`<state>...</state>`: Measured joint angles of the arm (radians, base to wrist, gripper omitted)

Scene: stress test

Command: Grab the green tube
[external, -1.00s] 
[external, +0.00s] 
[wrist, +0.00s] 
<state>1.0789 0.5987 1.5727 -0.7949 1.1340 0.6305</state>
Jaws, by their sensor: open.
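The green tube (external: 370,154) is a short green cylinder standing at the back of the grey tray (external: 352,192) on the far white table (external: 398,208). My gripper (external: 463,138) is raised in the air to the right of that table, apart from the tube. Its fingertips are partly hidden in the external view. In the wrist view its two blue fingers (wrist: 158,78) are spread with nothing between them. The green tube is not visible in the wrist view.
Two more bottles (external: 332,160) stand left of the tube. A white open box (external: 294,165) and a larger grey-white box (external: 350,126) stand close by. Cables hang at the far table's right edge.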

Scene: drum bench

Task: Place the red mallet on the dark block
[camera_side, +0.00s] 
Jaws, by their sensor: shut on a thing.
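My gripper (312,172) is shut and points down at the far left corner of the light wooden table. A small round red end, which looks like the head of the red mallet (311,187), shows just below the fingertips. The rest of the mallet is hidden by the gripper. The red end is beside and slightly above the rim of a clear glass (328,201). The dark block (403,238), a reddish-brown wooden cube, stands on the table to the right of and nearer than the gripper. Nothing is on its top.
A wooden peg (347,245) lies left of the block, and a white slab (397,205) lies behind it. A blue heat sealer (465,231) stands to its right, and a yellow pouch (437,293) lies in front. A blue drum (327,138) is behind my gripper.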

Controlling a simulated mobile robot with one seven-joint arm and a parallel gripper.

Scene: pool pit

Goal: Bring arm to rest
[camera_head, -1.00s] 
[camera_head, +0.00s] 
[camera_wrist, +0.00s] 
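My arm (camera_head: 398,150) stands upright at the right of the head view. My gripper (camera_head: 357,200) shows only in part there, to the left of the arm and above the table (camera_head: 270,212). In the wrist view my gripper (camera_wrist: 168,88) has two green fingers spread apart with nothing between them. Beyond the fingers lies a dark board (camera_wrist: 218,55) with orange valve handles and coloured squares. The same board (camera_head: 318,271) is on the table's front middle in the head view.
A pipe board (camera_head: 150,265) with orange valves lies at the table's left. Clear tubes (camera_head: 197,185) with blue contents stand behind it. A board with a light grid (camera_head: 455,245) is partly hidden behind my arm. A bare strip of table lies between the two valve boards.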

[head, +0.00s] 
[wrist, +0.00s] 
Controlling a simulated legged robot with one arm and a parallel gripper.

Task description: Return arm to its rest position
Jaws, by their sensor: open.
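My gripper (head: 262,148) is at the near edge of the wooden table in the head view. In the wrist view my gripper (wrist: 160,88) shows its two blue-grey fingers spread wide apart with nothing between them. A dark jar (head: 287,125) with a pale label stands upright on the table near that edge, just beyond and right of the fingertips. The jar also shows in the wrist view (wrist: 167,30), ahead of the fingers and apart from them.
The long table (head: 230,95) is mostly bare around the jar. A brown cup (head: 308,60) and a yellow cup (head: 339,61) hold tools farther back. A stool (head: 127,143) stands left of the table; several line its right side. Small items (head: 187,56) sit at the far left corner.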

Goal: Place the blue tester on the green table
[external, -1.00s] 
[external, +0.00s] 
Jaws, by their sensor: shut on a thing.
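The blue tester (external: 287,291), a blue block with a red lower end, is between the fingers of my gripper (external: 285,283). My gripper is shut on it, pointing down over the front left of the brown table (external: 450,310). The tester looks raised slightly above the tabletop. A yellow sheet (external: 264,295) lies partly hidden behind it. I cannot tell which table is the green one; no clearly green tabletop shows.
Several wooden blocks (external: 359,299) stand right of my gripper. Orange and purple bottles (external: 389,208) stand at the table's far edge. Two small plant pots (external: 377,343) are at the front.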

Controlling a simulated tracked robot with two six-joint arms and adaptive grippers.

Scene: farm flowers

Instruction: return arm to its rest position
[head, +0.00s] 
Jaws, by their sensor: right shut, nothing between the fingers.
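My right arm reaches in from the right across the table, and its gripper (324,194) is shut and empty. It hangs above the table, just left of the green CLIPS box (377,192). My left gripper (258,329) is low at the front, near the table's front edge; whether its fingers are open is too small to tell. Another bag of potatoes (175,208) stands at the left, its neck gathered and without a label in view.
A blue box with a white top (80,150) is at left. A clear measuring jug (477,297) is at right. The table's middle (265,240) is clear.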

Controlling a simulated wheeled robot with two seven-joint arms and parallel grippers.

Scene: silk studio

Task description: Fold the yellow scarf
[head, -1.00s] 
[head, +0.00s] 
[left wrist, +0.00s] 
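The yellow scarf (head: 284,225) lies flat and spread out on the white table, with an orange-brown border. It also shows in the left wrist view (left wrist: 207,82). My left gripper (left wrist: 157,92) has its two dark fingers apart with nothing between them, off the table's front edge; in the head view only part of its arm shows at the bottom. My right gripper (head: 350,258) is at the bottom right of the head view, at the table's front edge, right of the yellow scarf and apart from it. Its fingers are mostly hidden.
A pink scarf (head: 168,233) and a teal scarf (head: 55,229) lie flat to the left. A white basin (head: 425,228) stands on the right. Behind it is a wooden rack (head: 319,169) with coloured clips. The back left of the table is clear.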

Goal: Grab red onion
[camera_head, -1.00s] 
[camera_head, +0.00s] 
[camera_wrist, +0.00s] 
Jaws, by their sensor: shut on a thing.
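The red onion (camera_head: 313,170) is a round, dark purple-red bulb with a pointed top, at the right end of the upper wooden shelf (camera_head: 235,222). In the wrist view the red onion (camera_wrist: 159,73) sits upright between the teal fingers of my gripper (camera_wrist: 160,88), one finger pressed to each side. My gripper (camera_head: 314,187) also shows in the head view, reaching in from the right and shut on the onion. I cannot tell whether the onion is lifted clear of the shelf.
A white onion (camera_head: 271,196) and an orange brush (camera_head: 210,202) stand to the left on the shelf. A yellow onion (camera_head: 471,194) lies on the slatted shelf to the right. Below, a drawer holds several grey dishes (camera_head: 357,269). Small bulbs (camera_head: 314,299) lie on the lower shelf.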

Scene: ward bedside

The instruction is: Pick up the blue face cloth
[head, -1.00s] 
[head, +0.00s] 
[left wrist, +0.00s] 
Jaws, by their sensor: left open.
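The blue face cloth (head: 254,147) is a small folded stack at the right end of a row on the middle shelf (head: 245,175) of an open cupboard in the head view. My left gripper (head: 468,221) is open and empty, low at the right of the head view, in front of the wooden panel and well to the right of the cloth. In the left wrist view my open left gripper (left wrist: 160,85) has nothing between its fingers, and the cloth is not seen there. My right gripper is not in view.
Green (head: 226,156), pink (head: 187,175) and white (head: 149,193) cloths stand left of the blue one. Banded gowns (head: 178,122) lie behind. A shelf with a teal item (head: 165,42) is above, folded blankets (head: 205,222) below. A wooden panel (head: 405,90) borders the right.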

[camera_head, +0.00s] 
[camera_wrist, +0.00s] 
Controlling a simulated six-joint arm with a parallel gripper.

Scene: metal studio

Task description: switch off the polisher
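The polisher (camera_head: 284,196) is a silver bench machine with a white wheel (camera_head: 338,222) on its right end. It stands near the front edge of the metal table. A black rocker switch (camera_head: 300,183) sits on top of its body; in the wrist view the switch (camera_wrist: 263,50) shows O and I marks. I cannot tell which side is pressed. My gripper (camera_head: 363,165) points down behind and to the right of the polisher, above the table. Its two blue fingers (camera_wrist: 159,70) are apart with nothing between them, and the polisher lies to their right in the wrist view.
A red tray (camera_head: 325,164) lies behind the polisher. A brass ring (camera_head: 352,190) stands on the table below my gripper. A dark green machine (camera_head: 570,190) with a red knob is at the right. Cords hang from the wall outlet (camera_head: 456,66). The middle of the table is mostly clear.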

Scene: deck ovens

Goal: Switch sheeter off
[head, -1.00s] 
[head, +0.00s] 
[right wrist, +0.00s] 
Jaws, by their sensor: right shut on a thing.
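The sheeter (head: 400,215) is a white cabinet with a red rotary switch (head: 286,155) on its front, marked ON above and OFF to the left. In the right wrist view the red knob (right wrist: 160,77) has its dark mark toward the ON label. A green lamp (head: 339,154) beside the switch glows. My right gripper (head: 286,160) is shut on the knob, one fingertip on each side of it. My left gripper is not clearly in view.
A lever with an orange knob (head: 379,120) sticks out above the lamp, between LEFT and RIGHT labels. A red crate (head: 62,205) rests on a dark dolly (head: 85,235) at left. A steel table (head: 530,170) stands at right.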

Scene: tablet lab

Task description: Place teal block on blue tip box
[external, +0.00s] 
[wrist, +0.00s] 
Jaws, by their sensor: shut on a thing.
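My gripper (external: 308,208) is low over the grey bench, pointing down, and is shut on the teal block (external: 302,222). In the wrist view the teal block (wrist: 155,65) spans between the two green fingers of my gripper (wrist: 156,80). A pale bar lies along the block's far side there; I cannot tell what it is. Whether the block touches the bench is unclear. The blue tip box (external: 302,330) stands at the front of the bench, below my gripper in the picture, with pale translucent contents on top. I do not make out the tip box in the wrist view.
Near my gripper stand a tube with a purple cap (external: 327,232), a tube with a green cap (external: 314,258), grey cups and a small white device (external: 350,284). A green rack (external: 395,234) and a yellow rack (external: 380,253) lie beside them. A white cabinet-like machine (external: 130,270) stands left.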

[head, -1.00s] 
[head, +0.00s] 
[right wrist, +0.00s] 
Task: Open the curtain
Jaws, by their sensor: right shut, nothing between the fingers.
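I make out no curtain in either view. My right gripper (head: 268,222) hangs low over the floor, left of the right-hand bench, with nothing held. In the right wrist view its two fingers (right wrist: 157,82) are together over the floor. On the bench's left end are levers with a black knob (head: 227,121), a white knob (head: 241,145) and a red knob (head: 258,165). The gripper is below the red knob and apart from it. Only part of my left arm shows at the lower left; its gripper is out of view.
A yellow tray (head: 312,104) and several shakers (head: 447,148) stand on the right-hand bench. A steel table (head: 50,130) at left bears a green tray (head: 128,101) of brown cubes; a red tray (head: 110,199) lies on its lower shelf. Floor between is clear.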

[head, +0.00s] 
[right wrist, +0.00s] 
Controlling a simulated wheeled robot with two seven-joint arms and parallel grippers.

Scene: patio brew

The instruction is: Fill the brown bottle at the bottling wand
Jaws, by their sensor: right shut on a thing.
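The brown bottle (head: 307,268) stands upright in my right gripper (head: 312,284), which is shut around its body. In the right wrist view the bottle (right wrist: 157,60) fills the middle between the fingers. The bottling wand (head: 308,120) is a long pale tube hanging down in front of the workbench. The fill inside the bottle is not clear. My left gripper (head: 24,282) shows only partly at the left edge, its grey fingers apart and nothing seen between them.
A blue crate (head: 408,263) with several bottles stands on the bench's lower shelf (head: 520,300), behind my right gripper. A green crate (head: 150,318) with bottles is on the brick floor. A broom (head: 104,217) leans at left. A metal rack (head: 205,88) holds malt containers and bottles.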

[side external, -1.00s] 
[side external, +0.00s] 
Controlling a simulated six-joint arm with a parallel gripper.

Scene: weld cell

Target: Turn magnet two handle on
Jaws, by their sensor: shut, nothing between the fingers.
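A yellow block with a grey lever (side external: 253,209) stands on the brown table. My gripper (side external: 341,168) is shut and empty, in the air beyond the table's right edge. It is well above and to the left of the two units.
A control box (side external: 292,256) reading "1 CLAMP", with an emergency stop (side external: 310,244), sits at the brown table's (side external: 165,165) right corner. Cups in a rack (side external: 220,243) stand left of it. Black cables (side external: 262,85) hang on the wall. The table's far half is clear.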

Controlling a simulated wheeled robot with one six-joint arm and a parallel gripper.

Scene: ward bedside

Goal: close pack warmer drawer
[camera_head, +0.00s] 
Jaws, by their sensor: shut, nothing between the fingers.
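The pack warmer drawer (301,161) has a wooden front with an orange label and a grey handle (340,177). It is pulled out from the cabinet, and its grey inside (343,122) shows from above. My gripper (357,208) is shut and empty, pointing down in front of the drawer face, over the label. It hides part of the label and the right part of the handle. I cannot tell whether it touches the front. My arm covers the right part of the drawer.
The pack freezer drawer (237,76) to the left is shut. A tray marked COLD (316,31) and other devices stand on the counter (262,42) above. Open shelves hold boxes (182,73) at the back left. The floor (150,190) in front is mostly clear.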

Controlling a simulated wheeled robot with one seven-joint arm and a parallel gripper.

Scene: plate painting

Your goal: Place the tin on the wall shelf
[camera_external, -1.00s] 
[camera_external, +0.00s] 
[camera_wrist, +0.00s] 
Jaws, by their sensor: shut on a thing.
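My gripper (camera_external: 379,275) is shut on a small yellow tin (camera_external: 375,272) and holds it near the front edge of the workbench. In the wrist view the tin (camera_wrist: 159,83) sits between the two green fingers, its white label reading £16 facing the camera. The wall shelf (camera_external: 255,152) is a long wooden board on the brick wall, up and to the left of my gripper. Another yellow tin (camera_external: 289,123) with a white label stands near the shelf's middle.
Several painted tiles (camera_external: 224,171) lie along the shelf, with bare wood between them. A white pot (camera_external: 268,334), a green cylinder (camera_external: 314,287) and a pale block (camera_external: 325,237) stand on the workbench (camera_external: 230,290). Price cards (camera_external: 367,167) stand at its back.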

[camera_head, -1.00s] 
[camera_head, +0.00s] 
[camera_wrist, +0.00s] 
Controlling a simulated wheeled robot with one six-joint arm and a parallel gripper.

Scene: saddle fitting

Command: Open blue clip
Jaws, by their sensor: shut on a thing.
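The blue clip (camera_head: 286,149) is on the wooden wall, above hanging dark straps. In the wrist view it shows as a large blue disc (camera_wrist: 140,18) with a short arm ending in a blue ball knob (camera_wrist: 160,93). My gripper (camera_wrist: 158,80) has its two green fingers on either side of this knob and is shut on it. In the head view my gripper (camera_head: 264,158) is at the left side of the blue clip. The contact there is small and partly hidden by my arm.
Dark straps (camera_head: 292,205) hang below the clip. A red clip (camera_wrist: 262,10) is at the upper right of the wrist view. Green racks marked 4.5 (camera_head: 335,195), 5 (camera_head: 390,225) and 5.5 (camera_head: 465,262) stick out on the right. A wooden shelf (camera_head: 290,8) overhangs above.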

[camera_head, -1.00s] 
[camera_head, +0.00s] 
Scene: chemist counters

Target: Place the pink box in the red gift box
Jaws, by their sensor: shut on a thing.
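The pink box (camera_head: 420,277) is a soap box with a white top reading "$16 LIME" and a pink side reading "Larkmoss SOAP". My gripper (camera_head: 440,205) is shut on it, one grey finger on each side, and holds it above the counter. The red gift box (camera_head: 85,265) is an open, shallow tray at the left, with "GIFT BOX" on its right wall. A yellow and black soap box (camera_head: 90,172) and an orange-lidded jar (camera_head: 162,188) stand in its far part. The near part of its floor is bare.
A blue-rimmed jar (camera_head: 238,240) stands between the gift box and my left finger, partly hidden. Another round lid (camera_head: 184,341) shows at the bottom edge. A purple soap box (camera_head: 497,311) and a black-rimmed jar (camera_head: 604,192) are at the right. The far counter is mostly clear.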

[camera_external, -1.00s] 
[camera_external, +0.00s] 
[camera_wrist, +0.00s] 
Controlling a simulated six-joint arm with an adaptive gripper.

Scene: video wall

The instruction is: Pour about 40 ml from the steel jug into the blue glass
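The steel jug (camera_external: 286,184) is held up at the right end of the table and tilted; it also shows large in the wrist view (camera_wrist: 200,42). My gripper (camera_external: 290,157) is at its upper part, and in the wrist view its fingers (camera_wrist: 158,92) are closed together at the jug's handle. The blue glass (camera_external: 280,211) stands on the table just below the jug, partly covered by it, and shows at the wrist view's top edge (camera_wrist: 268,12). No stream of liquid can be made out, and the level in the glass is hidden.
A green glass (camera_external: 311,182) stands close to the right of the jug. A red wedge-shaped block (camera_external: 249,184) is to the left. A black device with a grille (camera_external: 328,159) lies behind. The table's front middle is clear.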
____________
- [Description of the task] Starting at the line that contains "Scene: deck ovens", repeat each line exactly, and stop after the line that contains "Task: Open the curtain".

- [Output of the exercise]
Scene: deck ovens

Goal: Switch sheeter off
[head, -1.00s] 
[head, +0.00s] 
[right wrist, +0.00s] 
Jaws, by their sensor: right shut on a thing.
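The sheeter (head: 400,215) is a white cabinet with a red rotary switch (head: 286,155) on its front, marked ON above and OFF to the left. In the right wrist view the red knob (right wrist: 160,77) has its dark mark toward the ON label. A green lamp (head: 339,154) beside the switch glows. My right gripper (head: 286,160) is shut on the knob, one fingertip on each side of it. My left gripper is not clearly in view.
A lever with an orange knob (head: 379,120) sticks out above the lamp, between LEFT and RIGHT labels. A red crate (head: 62,205) rests on a dark dolly (head: 85,235) at left. A steel table (head: 530,170) stands at right.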

Scene: tablet lab

Task description: Place teal block on blue tip box
[external, +0.00s] 
[wrist, +0.00s] 
Jaws, by their sensor: shut on a thing.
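My gripper (external: 308,208) is low over the grey bench, pointing down, and is shut on the teal block (external: 302,222). In the wrist view the teal block (wrist: 155,65) spans between the two green fingers of my gripper (wrist: 156,80). A pale bar lies along the block's far side there; I cannot tell what it is. Whether the block touches the bench is unclear. The blue tip box (external: 302,330) stands at the front of the bench, below my gripper in the picture, with pale translucent contents on top. I do not make out the tip box in the wrist view.
Near my gripper stand a tube with a purple cap (external: 327,232), a tube with a green cap (external: 314,258), grey cups and a small white device (external: 350,284). A green rack (external: 395,234) and a yellow rack (external: 380,253) lie beside them. A white cabinet-like machine (external: 130,270) stands left.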

[head, -1.00s] 
[head, +0.00s] 
[right wrist, +0.00s] 
Task: Open the curtain

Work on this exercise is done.